AIRFLOW__KUBERNETES__POD_TEMPLATE_FILE: "/repo-sync/dags-repo/kubernetes/pod_templates/pod.yaml"
AIRFLOW__KUBERNETES__NAMESPACE: "default"
AIRFLOW__KUBERNETES__DELETE_WORKER_PODS: "True"
AIRFLOW__KUBERNETES__DELETE_WORKER_PODS_ON_FAILURE: "True"
AIRFLOW__CORE__STORE_SERIALIZED_DAGS: "False"
AIRFLOW__CORE__MIN_SERIALIZED_DAG_UPDATE_INTERVAL: "30"
AIRFLOW__CORE__STORE_DAG_CODE: "False"
AIRFLOW__WEBSERVER__AUTHENTICATE: "True"
AIRFLOW__WEBSERVER__AUTH_BACKEND: "airflow.contrib.auth.backends.google_auth"
AIRFLOW__GOOGLE__CLIENT_ID: "MY_CLIENT_IDm"
AIRFLOW__GOOGLE__CLIENT_SECRET: "MY_SECRET"
AIRFLOW__GOOGLE__OAUTH_CALLBACK_ROUTE: "/oauth2callback"
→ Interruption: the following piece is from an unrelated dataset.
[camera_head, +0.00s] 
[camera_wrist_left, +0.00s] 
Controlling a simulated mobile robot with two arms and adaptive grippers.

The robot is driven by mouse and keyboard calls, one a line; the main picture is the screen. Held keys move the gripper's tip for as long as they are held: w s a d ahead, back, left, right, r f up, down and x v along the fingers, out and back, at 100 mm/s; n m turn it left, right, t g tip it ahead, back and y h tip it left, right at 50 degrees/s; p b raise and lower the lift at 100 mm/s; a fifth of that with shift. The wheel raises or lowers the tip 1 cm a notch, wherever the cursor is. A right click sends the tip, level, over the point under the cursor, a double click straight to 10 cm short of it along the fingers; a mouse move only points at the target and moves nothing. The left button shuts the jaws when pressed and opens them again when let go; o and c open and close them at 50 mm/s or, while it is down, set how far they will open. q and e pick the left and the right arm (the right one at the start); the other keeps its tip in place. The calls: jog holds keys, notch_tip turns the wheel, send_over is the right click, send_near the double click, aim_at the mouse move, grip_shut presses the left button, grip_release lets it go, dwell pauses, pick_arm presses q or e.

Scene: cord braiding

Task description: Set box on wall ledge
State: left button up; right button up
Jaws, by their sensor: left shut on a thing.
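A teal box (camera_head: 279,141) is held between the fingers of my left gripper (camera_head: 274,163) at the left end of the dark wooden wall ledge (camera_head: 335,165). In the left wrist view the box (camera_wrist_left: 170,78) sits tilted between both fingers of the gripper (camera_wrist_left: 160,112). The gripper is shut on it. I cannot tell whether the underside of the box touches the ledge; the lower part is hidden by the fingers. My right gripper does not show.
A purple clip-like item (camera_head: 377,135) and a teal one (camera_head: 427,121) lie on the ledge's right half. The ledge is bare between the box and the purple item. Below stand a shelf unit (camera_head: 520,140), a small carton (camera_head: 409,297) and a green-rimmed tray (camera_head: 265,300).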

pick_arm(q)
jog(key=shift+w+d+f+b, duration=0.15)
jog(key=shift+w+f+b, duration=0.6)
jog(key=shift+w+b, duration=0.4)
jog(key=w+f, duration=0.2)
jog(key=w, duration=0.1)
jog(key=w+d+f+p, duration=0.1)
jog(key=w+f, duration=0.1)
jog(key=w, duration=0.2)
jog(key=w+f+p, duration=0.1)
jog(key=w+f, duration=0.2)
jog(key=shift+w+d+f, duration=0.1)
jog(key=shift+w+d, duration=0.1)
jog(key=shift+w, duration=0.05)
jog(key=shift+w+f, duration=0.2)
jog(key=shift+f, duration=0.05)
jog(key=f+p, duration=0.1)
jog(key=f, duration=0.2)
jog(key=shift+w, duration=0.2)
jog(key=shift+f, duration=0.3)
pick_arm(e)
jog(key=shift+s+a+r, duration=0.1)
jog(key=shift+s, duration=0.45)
AIRFLOW__GOOGLE__DOMAIN: "MY_DOMAIN"
The pod template will usually be the same airflow pod container with some extra added packages depending on what the dags will be required to do. git-sync
will be used for initial sync of the dags to the temporary pod. Below example will stream also the logs also to STDOUT while the task is running. At the end the logs will be pushed to S3.
---
apiVersion: v1
kind: Pod
metadata:
name: airflow-worker
labels:
app: airflow
component: worker
annotations:
iam.amazonaws.com/role: Airflow
namespace: default
spec:
restartPolicy: Never
securityContext:
runAsUser: 50000
serviceAccountName: airflow
hostNetwork: false
initContainers:
- name: "git-sync"
env:
- name: "GIT_SYNC_REPO"
value: "dags-repo.git"
- name: "GIT_SYNC_BRANCH"
value: "master"
- name: "GIT_SYNC_DEST"
value: "dags-repo"
- name: "GIT_SYNC_SSH"
value: "true"
- name: "GIT_SYNC_WAIT"
value: "60"
- name: "GIT_SYNC_ROOT"
value: "/tmp/git"
- name: "GIT_KNOWN_HOSTS"
value: "false"
- name: "GIT_SYNC_ADD_USER"
value: "true"
- name: GIT_SYNC_ONE_TIME
value: "true"
- name: "GIT_SSH_KEY_FILE"
value: "/etc/git-secret/ssh"
image: "k8s.gcr.io/git-sync/git-sync:v3.1.7"
volumeMounts:
- name: dags-data
mountPath: /tmp/git
- name: ssh-key
mountPath: /etc/git-secret/
containers:
- name: airflow-worker-base
imagePullPolicy: IfNotPresent
image: airflow/airflow:1.10.12
lifecycle:
postStart:
exec:
command: ["/bin/sh", "-c", "ln -sfn /repo-sync/dags-repo/dags /usr/local/airflow/dags && ln -sfn /repo-sync/dags-repo/libs /usr/local/airflow/libs && ln -sfn /home/airflow/.local /root/.local; mkdir -p ${AIRFLOW_HOME}/logs && (sleep 30; tail -f ${AIRFLOW_HOME}/logs/**/**/**/*.log >> /proc/1/fd/1 ) & "]
envFrom:
- configMapRef:
name: "airflow-env"
volumeMounts:
- name: dags-data
mountPath: /repo-sync
volumes:
- name: dags-data
emptyDir: {}
- name: "ssh-key"
secret:
secretName: "ssh-key"
defaultMode: 0755
Centralize logs
Airflow has support for logs streaming to an s3 bucket. The following config will be required for Airflow
AIRFLOW__CORE__REMOTE_LOGGING: "True"
AIRFLOW__CORE__REMOTE_BASE_LOG_FOLDER: "s3://my-bucket-for-airflow-logs"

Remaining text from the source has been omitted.